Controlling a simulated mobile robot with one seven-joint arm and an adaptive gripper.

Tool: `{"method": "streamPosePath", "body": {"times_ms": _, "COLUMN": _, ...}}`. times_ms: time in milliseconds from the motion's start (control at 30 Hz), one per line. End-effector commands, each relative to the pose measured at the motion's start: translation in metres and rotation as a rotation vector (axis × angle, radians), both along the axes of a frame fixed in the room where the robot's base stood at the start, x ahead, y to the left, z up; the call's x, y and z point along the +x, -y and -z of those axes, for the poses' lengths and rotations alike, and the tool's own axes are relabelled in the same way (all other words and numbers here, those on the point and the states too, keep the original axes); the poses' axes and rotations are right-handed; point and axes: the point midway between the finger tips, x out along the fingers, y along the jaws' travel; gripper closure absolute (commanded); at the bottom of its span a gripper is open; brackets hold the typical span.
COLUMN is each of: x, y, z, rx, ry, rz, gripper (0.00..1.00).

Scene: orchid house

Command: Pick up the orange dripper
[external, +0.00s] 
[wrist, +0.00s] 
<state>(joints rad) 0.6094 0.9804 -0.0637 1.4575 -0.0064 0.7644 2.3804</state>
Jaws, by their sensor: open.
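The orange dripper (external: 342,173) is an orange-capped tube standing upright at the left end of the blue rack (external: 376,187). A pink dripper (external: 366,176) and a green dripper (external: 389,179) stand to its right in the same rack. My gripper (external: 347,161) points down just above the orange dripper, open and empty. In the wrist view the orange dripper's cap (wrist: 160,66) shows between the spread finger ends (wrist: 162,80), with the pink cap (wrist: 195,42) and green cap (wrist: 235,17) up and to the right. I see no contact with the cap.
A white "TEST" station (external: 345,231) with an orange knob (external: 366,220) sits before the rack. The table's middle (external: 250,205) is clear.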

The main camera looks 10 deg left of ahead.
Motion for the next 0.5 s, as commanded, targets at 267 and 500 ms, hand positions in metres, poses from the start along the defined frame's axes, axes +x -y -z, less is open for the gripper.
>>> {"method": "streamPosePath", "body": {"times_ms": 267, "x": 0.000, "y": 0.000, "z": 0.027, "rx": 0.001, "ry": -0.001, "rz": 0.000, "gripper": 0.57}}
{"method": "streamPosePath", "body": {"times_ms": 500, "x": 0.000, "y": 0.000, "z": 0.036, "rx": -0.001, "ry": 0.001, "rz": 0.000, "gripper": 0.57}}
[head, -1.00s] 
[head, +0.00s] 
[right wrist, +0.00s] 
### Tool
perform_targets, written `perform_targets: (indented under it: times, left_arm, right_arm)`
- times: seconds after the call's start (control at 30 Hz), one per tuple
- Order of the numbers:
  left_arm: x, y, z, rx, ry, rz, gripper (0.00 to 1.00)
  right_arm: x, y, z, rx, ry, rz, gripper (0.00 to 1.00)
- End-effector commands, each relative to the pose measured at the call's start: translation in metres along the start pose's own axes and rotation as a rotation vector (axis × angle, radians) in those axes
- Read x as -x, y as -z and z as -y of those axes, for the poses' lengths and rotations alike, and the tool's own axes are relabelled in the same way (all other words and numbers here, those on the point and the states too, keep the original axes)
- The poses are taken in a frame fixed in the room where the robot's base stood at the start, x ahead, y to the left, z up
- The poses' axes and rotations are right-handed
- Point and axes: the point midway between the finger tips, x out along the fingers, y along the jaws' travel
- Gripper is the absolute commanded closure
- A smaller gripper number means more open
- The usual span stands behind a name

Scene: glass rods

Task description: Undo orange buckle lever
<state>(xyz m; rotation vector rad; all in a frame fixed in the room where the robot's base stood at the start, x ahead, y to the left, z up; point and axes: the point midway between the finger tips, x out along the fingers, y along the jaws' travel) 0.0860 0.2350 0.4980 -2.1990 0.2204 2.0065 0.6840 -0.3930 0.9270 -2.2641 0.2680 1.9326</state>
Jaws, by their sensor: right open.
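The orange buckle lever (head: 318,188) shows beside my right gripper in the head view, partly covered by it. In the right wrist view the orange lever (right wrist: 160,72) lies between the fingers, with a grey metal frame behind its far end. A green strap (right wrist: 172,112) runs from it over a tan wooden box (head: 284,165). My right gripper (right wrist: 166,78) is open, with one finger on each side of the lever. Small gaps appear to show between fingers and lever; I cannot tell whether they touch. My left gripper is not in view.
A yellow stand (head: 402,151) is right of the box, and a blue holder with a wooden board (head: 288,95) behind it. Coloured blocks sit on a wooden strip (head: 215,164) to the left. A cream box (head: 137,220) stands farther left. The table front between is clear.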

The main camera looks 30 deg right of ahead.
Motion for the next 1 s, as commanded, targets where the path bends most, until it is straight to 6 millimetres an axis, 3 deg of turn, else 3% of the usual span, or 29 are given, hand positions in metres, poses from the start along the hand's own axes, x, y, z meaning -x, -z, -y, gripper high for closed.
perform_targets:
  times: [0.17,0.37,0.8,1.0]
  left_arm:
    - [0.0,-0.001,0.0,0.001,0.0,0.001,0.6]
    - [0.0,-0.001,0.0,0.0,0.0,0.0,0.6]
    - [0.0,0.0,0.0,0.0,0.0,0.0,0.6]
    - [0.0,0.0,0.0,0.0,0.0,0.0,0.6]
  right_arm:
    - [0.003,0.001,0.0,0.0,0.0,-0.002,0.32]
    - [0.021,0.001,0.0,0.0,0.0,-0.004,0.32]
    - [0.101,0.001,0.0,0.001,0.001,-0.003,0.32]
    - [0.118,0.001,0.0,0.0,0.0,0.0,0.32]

* * * *

What is needed:
Scan the material and collect every line that contains "main".

Task output:
The main camera looks 10 deg left of ahead.
The main camera looks 30 deg right of ahead.

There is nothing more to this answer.